Selling climate action with the promise of community cohesion

Rather than up-selling climate action with the prospect of economic gain, it’s the co-benefit of stronger communities that’s been shown to win over hearts and minds

Katherine Smith

Published 14 December 2015

Finally the world is in a place where the climate change discussion has shifted away from questioning how it’s happening to figuring out what to do about it, as global leaders turn their attention to convincing people to accept climate action.

University of Melbourne social psychologist Yoshi Kashima says getting the public to engage with the complexities of climate change is a ‘hard one’, but a research paper on which he collaborated with international colleagues may have outlined a road map for at least getting people’s attention.

Incentives for green business development may be good for the economy but don’t necessarily win over the public. Picture: Bloomberg

“The claim that climate action will grow global economies has been around for a while in the climate change conversation,” he says, “and it’s in line with the policy rhetoric that leaders like Barack Obama and Malcolm Turnbull seem to have in play.”

Dr Kashima says these politicians probably want the public to believe that investment in green technologies in line with ideas of ecological modernisation will increase economic growth and produce a co benefit, although we will have to monitor whether these policies actually work.

But he says a study published in Nature Climate Change conducted by a team of social scientists around the world, which he coordinated with colleagues in Queensland and New Zealand, has shown that across nationalities, it’s the co-benefit of bringing communities together that seems to really galvanise people’s interest, and most effectively persuades people to accept there’s urgent need for change.

“Our study shows the most consistent selling point for climate action is the promise of increased communality, and it’s true in every country, regardless of the level of economic development,” Dr Kashima says.

No matter where you go and what you do people put a very high value on having a communal society

When economies are strong, people seem most concerned about communality and leading a good life. Picture: Getty Images

“Our study showed arguing for ecological modernisation based on economic benefits is effective in countries that are relatively poor, but not as effective in countries that are rich.

“In places like Australia, one of the wealthiest countries in the world, people aren’t especially concerned about economic development. They think it’s ok now, if we can maintain the current level of wealth.

“In fact, if you ask people a point blank question, most have an optimistic view of the long-term development. What they really fear is a loss of community, that is, that community connections are being degraded.”

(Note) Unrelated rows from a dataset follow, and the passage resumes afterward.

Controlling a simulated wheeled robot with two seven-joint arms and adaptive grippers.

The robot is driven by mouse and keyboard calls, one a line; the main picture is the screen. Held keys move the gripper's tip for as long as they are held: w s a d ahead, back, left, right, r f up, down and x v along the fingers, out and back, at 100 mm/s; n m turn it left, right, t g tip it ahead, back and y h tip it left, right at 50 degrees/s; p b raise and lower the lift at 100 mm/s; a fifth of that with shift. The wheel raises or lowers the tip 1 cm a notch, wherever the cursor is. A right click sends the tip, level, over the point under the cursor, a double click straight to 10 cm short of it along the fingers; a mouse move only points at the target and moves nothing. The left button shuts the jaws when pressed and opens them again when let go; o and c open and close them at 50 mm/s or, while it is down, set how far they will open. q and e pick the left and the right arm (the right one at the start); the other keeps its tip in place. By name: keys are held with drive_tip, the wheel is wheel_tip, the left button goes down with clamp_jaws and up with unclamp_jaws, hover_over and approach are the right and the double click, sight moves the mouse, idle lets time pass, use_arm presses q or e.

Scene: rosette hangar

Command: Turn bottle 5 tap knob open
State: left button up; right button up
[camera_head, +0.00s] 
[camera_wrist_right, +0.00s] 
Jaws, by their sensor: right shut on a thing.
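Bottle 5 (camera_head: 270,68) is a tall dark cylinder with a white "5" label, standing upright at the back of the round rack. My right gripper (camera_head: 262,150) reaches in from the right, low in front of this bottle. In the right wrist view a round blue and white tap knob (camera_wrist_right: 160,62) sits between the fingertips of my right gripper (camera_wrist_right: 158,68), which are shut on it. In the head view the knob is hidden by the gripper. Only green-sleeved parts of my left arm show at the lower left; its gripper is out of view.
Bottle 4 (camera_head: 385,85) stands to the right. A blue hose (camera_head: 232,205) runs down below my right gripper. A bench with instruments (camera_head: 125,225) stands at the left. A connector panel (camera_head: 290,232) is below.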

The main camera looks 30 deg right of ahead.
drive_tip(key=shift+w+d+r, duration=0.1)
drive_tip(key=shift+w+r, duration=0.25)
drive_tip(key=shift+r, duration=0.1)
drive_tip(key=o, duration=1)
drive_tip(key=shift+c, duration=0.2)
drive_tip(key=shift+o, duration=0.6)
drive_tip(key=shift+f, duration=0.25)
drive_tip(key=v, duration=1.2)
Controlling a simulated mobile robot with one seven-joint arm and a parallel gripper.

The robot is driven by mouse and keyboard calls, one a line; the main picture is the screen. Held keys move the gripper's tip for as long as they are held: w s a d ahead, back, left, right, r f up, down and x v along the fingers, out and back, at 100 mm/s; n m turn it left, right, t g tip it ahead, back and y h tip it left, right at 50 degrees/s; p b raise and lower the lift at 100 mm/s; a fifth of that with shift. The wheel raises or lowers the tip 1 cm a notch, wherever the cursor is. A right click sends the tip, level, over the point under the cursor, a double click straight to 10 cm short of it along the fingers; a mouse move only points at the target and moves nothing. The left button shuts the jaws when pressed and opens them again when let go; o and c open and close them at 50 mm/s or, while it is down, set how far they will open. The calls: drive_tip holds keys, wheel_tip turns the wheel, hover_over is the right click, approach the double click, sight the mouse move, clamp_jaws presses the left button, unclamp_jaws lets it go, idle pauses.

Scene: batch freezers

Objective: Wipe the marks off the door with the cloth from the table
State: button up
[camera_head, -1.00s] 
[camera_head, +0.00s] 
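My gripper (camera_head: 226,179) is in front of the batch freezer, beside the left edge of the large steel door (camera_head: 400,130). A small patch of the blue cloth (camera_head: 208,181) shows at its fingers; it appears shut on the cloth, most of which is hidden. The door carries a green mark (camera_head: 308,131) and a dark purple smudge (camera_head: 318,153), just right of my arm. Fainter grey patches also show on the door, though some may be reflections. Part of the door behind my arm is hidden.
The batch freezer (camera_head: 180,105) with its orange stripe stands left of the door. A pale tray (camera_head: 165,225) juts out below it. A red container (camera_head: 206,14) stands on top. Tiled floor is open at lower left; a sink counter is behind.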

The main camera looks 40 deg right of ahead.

If that all sounds like Psychology 101, it pretty much is, and aligns with the well-known Maslow’s Hierarchy of Needs.

Dr Kashima says economic drivers have less impact on people’s thoughts and behaviours once a certain level of material comfort is attained

“There’s evidence to suggest that people in the world’s so-called post materialist society feel that continuous growth and economic development, and the pursuit of wealth as a life goal, is not as high a priority as it once was.”

Community farmer’s markets are a worldwide phenomenon. Picture:

It may not be true for people on the extreme ends of the wealth distribution bell curve, but it appears that for most of us, getting richer becomes less of a goal the richer we become as a society in general. Individuals begin to care more about leading a fulfilling life, and community is a big part of the overall wellbeing picture.

That doesn’t necessarily mean however that buoyed by relative affluence everyone would get on board with taking climate action.

Complicating matters is the fact that people generally come to decision-making positions about major issues from a deep-seated ideological and political bias, which colours their understanding of any substantiating information or science with which they’re presented.

“The picture that’s emerging in countries like the US and Australia is that opinions about climate change have polarised politically and seem to be staying that way,” Dr Kashima says.

“The conservative end often accepts that climate is changing, but tends not to accept human actions are causally linked to climate change and point to ‘natural fluctuations’, while at the most extreme end of that spectrum, hard right conservatives tend to deny climate change exists at all.

“Those on the more progressive side of politics have embraced climate change as something that has been proven, and are very concerned about it.”

Dr Kashima says this political polarisation tends to be fortified by hierarchical worldviews on the conservative side and egalitarian worldviews on the progressive side. Thus, there seems to be an ideologically motivated political polarisation.

Nonetheless, according to Dr Kashima, research suggests that even climate sceptics are persuaded by the argument that climate action can bring community together.

“The co-benefit of communal society appears to have a universal appeal – and therein may lie a hope and indeed an opportunity for humanity,” he says.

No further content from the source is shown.